Entries from a robot dataset:
# # # # # # #
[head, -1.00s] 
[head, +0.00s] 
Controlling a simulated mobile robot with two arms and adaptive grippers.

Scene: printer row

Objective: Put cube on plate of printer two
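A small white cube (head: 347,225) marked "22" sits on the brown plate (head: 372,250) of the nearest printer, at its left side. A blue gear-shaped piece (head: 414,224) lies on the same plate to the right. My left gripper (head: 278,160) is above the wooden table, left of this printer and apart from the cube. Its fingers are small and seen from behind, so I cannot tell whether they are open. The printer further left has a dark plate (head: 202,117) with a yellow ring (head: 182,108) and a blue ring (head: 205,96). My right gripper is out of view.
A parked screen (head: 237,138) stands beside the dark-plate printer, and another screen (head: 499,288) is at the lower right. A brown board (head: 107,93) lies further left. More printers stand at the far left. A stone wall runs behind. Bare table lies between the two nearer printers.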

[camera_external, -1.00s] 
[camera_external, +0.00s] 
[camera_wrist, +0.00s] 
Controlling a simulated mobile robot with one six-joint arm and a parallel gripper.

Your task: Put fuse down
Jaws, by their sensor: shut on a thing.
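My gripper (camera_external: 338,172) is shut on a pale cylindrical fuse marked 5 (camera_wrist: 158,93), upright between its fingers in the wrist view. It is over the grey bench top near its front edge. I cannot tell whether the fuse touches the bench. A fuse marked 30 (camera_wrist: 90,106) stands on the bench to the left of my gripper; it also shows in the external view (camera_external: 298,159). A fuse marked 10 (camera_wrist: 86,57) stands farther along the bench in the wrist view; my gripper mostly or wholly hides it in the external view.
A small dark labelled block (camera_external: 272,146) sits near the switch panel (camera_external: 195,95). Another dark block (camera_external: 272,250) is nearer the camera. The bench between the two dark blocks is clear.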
# # # # # # #
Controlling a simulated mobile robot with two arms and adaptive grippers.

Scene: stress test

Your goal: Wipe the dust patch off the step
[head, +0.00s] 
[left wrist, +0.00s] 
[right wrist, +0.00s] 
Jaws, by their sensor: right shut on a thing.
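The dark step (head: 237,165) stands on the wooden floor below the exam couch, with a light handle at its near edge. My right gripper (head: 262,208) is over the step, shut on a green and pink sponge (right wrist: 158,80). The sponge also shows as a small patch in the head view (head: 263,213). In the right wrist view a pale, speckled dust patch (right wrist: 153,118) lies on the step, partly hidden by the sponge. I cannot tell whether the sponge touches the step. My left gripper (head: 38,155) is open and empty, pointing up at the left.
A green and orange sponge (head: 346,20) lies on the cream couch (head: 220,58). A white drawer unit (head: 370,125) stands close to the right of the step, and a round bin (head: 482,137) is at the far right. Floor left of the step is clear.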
# # # # # # #
- The problem -
Extract exactly and only the span of lines that begins at the line containing "[head, -1.00s]" and ends at the line containing "Scene: printer row".

- Finished answer -
[head, -1.00s] 
[head, +0.00s] 
Controlling a simulated mobile robot with two arms and adaptive grippers.

Scene: printer row

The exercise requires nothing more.